3. Better protect consumers through a cascading sequence of actions.

In order to achieve the effective protection of the consumer and to ensure that interim measures safeguard fundamental rights of the millions of Europeans who have registered a domain name, we ask for the following steps to be introduced in the regulation prior to any attempt to order the ‘suspension’ or ‘closing down’ of a domain:

a. The trader is ordered to modify or remove the content. If this fails:

b. The host is ordered to remove the content. If this fails:

c. The registrant is ordered to suspend or close down all domains referring to the content.

4. Avoid third party assessment of lawfulness of content. We suggest that art. 8.2 (l) be clarified.

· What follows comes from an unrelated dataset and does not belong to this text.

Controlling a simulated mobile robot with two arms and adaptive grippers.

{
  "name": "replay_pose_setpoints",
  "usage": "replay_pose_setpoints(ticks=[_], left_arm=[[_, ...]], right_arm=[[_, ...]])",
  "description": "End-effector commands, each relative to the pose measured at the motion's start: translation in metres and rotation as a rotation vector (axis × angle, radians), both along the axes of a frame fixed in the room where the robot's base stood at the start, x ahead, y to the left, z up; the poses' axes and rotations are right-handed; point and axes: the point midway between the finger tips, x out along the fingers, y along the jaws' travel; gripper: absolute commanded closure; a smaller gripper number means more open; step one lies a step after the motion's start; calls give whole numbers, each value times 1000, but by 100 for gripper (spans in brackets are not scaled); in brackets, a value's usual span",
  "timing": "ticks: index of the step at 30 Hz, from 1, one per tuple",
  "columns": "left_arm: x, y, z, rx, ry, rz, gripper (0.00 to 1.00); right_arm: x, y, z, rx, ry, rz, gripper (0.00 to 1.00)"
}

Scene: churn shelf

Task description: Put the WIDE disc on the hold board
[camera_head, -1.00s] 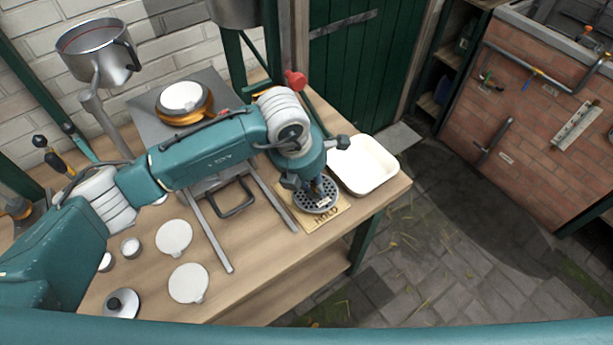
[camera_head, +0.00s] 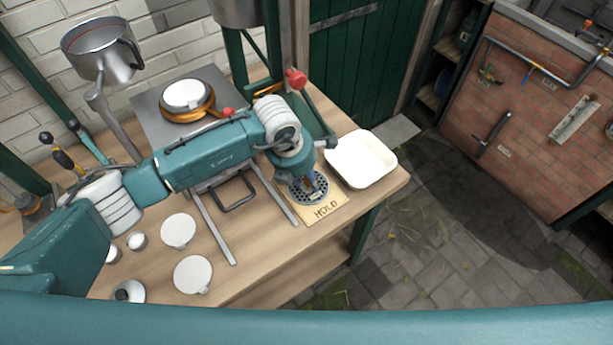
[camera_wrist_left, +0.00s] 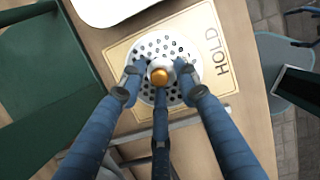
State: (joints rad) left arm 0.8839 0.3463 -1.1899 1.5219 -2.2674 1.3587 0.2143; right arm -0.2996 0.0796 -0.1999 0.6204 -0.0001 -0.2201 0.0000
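A round grey metal disc (camera_head: 309,199) with many small holes lies on the wooden hold board (camera_head: 325,210), which is marked HOLD. In the left wrist view the disc (camera_wrist_left: 150,45) lies flat-looking on the board (camera_wrist_left: 222,92), beside the word. A knob with an orange top (camera_wrist_left: 160,73) stands at its middle. My left gripper (camera_wrist_left: 160,82) points down over the disc, its blue fingers spread around the knob with gaps at the sides, so it looks open. No size label on the disc is readable. My right gripper is not in view.
A white tray (camera_head: 361,159) stands just behind the board at the table's right end. Two pale round discs (camera_head: 179,231) (camera_head: 193,274) and a lid with a dark knob (camera_head: 129,291) lie at the front left. Metal rails (camera_head: 214,228) cross the table left of the board.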

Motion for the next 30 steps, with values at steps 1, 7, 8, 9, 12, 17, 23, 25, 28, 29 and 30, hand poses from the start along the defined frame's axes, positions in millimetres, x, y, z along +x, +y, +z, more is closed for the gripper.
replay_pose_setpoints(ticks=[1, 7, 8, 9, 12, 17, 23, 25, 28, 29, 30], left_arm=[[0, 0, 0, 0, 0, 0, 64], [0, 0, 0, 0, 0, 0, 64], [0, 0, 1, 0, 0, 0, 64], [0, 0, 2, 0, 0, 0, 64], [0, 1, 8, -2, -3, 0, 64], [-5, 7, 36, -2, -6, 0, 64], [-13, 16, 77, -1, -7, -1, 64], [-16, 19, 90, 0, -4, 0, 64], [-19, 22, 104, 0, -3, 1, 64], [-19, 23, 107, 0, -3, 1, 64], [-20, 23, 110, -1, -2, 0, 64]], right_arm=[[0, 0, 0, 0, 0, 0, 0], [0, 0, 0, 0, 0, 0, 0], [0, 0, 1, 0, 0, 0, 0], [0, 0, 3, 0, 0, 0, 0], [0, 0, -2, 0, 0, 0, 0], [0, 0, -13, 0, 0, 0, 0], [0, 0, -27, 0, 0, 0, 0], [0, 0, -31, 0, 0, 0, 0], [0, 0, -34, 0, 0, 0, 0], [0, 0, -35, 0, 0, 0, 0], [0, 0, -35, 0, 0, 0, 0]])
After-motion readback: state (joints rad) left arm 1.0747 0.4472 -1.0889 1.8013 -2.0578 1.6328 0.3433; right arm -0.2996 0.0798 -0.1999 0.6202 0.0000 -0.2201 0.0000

‘Requesting’ the closing down of a website seems to suggest that there is a voluntary element or room for judgement of the lawfulness of content on that website or the ‘request’ on the side of the third party, including registries. However, the addressee of any such ‘request’ will only be relieved of making value judgements and incurring liability as the result of infringement of contractual and/or fundamental rights if the addressee acts on well-defined instructions from a clearly identifiable public authority, within a clearly defined legal framework. It would also be necessary to make clear that the actions taken by ‘request’ of a competent authority could never lead the party following such a ‘request’ to be held liable by a third party. We therefore strongly suggest to add this exoneration in the draft regulation.

5. Retain but clarify concept of ‘information requests’.

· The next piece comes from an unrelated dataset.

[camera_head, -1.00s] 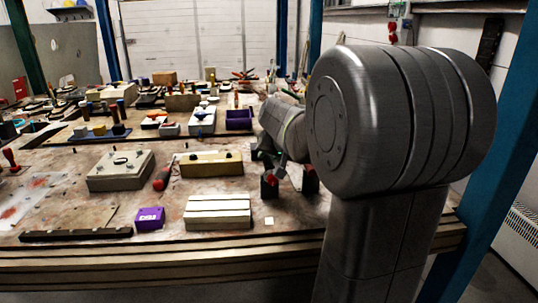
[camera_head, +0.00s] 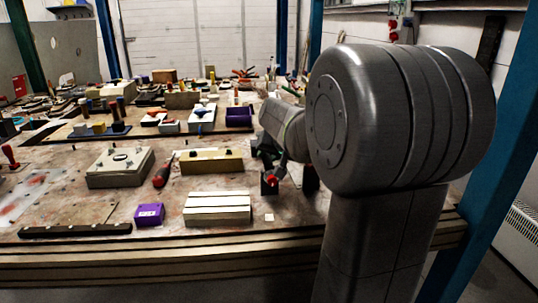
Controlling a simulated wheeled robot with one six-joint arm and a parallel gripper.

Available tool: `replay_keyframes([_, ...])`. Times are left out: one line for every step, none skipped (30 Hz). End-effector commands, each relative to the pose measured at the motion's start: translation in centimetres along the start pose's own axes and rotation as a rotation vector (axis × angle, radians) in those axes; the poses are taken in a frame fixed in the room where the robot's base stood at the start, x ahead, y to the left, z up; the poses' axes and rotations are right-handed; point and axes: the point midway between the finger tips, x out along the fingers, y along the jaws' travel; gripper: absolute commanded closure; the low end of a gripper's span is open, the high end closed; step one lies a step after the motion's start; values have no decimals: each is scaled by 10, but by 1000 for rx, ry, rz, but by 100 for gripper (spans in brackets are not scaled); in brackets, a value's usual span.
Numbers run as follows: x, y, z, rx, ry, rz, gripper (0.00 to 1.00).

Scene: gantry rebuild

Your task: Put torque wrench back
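My gripper (camera_head: 283,172) is low over the right part of the workbench, partly hidden behind my own arm. Dark finger-like parts show there, with a small red spot (camera_head: 272,180) and a thin grey piece beside them. I cannot tell whether these belong to a held tool or to things on the bench. No torque wrench can be clearly made out. A red-and-black handled tool (camera_head: 163,172) lies between a grey box (camera_head: 120,167) and a tan block (camera_head: 212,161), left of my gripper.
The workbench (camera_head: 300,222) holds a white slotted block (camera_head: 217,208), a purple box (camera_head: 150,214) and a dark bar (camera_head: 75,230) near the front edge. Many tools and blocks crowd the back. A blue post (camera_head: 490,150) stands at the right. Some bench surface around the front blocks is bare.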

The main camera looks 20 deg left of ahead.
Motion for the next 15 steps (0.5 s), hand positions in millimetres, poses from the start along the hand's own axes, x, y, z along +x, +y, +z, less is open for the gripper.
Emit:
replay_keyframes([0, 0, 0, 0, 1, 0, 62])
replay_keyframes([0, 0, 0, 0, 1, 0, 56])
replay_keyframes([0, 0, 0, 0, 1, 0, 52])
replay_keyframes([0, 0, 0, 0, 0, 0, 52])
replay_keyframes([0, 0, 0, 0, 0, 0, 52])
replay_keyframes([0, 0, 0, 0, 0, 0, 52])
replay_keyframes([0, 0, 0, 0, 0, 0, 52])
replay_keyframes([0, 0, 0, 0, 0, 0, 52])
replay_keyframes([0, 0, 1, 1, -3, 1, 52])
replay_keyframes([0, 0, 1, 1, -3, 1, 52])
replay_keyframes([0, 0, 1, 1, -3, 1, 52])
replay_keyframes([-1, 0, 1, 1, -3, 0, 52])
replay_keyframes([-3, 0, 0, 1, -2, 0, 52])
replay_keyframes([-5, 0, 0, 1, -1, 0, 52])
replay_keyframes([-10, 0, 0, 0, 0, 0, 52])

We support the idea of ‘information request’ as indicated in art. 8.2 (b). Nevertheless, a clear definition of who can request that information is needed. In cases and/or Member States where no court order is needed, these requests should be based on the rule of law. Failure to do so might lead to conflicts with existing data protection laws. At a minimum, information requests should be proportionate to the purpose they serve and therefore be as detailed as possible.